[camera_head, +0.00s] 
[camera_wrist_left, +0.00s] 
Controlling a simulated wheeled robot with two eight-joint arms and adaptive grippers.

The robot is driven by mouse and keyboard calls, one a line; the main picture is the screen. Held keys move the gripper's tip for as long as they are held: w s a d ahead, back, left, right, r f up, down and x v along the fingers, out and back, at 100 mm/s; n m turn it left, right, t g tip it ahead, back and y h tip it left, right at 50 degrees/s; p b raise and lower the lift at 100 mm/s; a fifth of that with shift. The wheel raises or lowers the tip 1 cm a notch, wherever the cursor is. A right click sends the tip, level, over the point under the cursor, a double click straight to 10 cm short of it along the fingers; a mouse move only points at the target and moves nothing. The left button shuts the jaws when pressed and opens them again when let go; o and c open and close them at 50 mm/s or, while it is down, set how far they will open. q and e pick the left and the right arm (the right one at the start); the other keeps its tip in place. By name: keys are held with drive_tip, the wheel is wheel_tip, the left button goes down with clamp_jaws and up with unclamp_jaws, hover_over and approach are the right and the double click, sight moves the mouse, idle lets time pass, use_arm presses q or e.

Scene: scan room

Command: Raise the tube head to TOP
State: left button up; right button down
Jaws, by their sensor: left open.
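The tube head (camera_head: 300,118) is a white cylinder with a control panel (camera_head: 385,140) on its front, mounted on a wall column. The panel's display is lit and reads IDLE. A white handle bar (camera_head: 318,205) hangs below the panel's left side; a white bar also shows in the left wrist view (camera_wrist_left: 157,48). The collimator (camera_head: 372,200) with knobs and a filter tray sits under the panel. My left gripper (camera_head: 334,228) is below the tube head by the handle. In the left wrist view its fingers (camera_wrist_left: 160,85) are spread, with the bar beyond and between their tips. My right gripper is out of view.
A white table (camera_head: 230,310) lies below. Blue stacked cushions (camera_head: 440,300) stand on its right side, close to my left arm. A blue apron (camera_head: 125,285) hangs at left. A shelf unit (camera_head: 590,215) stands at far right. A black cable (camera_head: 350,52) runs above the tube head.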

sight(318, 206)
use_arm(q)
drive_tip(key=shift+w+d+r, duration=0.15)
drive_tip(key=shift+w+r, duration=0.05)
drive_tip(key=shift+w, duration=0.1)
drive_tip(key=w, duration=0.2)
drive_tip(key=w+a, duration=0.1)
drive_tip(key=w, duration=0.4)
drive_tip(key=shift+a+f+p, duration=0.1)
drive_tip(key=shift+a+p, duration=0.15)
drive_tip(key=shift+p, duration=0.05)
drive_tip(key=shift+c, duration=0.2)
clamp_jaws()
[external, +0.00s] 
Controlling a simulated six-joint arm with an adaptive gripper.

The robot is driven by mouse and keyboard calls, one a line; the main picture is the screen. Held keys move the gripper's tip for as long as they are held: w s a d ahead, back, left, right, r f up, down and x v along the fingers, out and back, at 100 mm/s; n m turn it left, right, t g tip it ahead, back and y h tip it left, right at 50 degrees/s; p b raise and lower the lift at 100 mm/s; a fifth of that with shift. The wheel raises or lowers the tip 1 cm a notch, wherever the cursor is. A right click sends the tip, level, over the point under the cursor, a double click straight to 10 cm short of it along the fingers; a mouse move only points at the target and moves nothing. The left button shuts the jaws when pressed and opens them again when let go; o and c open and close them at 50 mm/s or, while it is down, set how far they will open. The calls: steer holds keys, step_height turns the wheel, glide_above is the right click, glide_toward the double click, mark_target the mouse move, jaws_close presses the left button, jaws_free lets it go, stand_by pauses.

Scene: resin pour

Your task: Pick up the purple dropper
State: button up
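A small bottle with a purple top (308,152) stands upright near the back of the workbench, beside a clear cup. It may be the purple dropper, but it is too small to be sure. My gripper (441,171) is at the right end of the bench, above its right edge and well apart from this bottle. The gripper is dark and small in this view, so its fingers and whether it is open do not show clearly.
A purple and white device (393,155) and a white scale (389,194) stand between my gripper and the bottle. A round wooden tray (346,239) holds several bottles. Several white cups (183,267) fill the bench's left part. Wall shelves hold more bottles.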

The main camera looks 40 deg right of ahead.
+--
Goal: All lines from the one with "go, stand_by pauses." through the final line above are to be quoted exactly; quote no other line.

The response:
The robot is driven by mouse and keyboard calls, one a line; the main picture is the screen. Held keys move the gripper's tip for as long as they are held: w s a d ahead, back, left, right, r f up, down and x v along the fingers, out and back, at 100 mm/s; n m turn it left, right, t g tip it ahead, back and y h tip it left, right at 50 degrees/s; p b raise and lower the lift at 100 mm/s; a fifth of that with shift. The wheel raises or lowers the tip 1 cm a notch, wherever the cursor is. A right click sends the tip, level, over the point under the cursor, a double click straight to 10 cm short of it along the fingers; a mouse move only points at the target and moves nothing. The left button shuts the jaws when pressed and opens them again when let go; o and c open and close them at 50 mm/s or, while it is down, set how far they will open. The calls: steer holds keys, step_height turns the wheel, glide_above is the right click, glide_toward the double click, mark_target the mouse move, jaws_close presses the left button, jaws_free lets it go, stand_by pauses.

Scene: resin pour

Your task: Pick up the purple dropper
State: button up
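A small bottle with a purple top (308,152) stands upright near the back of the workbench, beside a clear cup. It may be the purple dropper, but it is too small to be sure. My gripper (441,171) is at the right end of the bench, above its right edge and well apart from this bottle. The gripper is dark and small in this view, so its fingers and whether it is open do not show clearly.
A purple and white device (393,155) and a white scale (389,194) stand between my gripper and the bottle. A round wooden tray (346,239) holds several bottles. Several white cups (183,267) fill the bench's left part. Wall shelves hold more bottles.

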The main camera looks 40 deg right of ahead.

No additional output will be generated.